TODAY'S SUGGESTED SHORT PRACTICE

Today's practice, to breathe and feel the confusion of life —the tension, pressure, friction, and stress that makes everything possible— and then allowing this confusion to become more beautiful than you can possibly imagine:
Please read through first, then ...

  • Set two alarms, for times of the day when you have a five-10 minutes to become conscious of who and how you are in this day.
  • When the alarm sounds, wherever and however you are, take a few moments and:
    • What mistakes do I still need to forgive myself for? What would I do, or stop doing, right now in my life if I would drop all fear of making mistakes?
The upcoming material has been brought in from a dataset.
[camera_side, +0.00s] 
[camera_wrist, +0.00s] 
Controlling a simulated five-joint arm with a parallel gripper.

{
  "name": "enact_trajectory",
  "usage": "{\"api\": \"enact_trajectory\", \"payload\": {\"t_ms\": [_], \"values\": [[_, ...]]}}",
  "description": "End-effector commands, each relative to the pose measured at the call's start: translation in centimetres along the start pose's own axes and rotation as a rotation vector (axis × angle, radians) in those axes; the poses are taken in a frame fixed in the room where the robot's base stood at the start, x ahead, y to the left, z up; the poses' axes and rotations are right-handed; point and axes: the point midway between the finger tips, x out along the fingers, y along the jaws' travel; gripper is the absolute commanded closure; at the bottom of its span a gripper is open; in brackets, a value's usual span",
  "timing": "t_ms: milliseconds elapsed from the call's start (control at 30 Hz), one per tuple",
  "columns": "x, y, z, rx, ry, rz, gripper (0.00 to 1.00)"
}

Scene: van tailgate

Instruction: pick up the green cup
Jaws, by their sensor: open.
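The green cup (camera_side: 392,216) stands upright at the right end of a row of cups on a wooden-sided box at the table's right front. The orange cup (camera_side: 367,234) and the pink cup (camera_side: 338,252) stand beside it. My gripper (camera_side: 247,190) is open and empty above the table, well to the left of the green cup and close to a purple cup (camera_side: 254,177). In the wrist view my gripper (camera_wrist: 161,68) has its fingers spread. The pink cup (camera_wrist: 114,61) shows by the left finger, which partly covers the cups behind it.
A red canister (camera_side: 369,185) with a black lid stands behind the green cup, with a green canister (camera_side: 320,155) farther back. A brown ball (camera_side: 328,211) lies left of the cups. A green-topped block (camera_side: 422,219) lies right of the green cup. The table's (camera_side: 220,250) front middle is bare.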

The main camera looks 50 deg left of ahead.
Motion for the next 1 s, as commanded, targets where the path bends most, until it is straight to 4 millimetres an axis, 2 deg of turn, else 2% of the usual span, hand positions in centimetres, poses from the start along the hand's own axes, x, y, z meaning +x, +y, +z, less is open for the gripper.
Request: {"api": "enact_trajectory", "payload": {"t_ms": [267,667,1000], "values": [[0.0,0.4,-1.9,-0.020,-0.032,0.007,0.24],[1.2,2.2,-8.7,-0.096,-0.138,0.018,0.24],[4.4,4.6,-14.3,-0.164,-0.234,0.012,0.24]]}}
    • Then, follow the short practice here:
      • Stand, or sit, or lay yourself down, and bring your attention to your body.
      • Feel the ground beneath you. Allow the earth to hold you with gravity. Feel how dense and heavy you are. Feel also how lightly you sit or stand or lay on the earth. Feel yourself between the pull of earth's gravity and the subtle but persistent pull of the sun, the stars.
      • Slow your breathing so that it is long and deep into your belly. Slow the inhale to a count of four or six. Slow your exhale to a count of six or eight or ten. Repeat three to five cycles of breathing, going a little slower with each cycle. Continuing to notice yourself held by the earth, raised by the sun and stars and sky above. Feel the subtle tension and pressure and friction and stress that allows you to be and rest and move in this body.
  • When you’re done, take another minute or two, breathing gently, slowly filling and emptying your belly. Here, as you breathe into your fullness, ask yourself, Do I feel right? Am I in alignment with the man or woman I am? Do I even have an inkling what that might feel like? Do I even have an inkling of what it feels like to be out of alignment with myself?
  • Notice if your body-mind feels somehow changed. And whether you notice a change or not, be content with yourself, exactly as you are in this moment.
  • Continue with your day until the next alarm sounds, and repeat.